The question will ask voters to have Maine apply ranked-choice voting to all statewide elections, including the state's congressional, legislative and gubernatorial races.
So far, no official group has formed in opposition to the campaign, but Woodbury said they expect that will happen. He said the campaign has most recently been trying to reach out to the public with letters to the editor in newspapers statewide. The group has also been hosting house parties to educate people about the system and to raise funds for the campaign.
Supporters of the campaign include the League of Women Voters of Maine, Common Cause and FairVote. Woodbury said that, surprisingly, politicians from both sides of the aisle also seem to be embracing the change.
Woodbury said most people are very understanding and passionate of the problems in American politics that ranked-choice voting is trying to fix, which run the gamut from excessive money in campaigns to the bombardment of negative attack ads each political season to a system that doesn't play to the majority but to the fringes of the various political ideologies.

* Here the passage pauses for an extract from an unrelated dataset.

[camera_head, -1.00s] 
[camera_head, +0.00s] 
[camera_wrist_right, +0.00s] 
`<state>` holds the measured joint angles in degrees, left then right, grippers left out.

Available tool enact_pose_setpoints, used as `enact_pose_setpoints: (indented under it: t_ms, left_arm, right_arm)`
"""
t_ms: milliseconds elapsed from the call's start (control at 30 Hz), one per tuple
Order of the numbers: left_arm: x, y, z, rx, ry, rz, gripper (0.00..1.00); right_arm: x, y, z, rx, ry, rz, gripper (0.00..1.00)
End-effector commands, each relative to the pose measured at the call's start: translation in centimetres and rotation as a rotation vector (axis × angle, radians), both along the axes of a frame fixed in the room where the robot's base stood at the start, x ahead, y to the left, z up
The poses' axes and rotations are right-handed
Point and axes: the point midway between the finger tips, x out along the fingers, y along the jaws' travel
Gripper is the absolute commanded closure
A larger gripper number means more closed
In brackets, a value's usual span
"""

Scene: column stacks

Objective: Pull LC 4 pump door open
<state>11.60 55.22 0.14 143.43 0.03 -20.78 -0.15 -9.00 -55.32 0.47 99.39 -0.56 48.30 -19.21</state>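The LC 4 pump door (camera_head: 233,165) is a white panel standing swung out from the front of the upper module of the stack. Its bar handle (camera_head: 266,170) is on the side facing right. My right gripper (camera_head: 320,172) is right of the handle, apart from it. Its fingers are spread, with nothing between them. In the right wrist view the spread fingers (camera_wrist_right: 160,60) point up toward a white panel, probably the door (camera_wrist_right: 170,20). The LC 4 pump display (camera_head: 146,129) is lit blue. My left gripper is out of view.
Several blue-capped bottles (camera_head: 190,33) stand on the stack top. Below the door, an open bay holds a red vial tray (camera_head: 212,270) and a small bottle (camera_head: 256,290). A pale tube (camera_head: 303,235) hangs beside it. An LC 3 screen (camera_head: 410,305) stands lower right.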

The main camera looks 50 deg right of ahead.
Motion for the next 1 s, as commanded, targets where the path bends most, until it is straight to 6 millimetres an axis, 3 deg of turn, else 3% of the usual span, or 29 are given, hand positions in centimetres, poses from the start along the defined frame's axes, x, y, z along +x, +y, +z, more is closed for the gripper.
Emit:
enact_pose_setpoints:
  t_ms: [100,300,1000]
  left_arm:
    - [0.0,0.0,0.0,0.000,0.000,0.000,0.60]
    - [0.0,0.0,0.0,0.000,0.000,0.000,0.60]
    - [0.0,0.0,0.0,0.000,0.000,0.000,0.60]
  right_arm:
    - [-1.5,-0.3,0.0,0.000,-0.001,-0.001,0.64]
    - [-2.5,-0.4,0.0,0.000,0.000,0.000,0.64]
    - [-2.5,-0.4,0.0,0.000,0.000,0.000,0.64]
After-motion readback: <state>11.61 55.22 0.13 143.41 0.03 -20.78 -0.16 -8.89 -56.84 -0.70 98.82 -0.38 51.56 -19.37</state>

"People almost across the board are supportive of the notion," Woodbury said. "Those who understand how it works are like, 'Boy, do we need this' and 'Where do I sign up?'"
When they were collecting signatures on Election Day in 2014, Woodbury said some voters were so thrilled to see a campaign push to change the state's voting system they wanted to hug those gathering signatures.
"So there is some really powerful enthusiasm that you get from some," Woodbury said. He said another reaction was from people who had some difficulty in fully understanding how a new voting system would work but were interested in learning more.
"We realize that once you describe it, people kind of get it and why it matters," Woodbury said.